_Data block_
....................

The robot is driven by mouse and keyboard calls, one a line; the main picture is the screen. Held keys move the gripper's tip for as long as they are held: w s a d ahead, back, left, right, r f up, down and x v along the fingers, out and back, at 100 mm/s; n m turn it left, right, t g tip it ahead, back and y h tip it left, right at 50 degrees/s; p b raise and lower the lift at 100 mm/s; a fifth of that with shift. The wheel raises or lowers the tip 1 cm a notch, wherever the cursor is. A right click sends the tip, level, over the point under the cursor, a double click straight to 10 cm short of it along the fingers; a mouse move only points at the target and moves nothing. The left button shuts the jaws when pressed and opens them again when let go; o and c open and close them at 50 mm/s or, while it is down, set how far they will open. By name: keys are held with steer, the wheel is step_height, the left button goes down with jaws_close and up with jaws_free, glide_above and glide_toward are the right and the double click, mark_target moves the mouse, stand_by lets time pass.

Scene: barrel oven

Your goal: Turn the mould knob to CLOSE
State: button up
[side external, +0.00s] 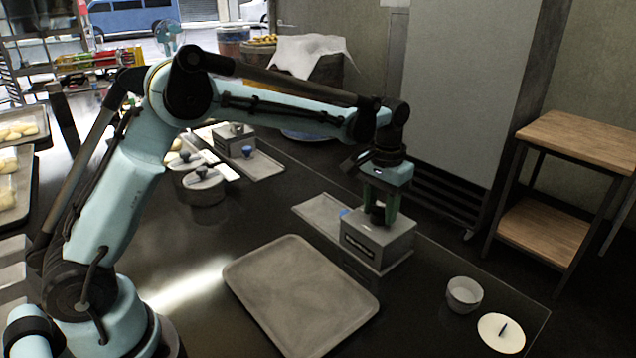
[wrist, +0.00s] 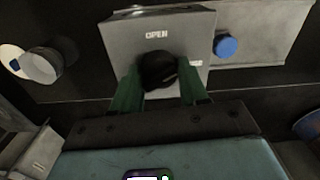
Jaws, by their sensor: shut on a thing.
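The mould is a grey metal box (side external: 372,247) with a flat plate beside it, on the dark counter. It also shows in the wrist view (wrist: 125,35). Its dark round knob (wrist: 158,68) sits on top, between the green fingers of my gripper (wrist: 160,88). My gripper (side external: 378,212) points straight down over the box and is shut on the knob. The word OPEN is readable on the box top, beyond the knob. A second label to the right is mostly hidden by a finger. Which way the knob points cannot be told.
A blue button (wrist: 226,45) is beside the box. An empty grey tray (side external: 300,295) lies in front. Another grey box (side external: 234,141) and round lidded moulds (side external: 203,188) stand further back.

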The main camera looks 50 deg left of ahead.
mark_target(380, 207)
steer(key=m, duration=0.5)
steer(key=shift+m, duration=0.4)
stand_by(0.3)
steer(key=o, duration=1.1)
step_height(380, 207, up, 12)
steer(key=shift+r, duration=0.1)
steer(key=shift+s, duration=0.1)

....................

_Stated problem_
Skip the pictures. Please copy exactly the lines from the one with "[wrist, +0.00s]" through the final line of the material above, both ends included.

_Response to this exercise_
[wrist, +0.00s] 
Jaws, by their sensor: shut on a thing.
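The mould is a grey metal box (side external: 372,247) with a flat plate beside it, on the dark counter. It also shows in the wrist view (wrist: 125,35). Its dark round knob (wrist: 158,68) sits on top, between the green fingers of my gripper (wrist: 160,88). My gripper (side external: 378,212) points straight down over the box and is shut on the knob. The word OPEN is readable on the box top, beyond the knob. A second label to the right is mostly hidden by a finger. Which way the knob points cannot be told.
A blue button (wrist: 226,45) is beside the box. An empty grey tray (side external: 300,295) lies in front. Another grey box (side external: 234,141) and round lidded moulds (side external: 203,188) stand further back.

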The main camera looks 50 deg left of ahead.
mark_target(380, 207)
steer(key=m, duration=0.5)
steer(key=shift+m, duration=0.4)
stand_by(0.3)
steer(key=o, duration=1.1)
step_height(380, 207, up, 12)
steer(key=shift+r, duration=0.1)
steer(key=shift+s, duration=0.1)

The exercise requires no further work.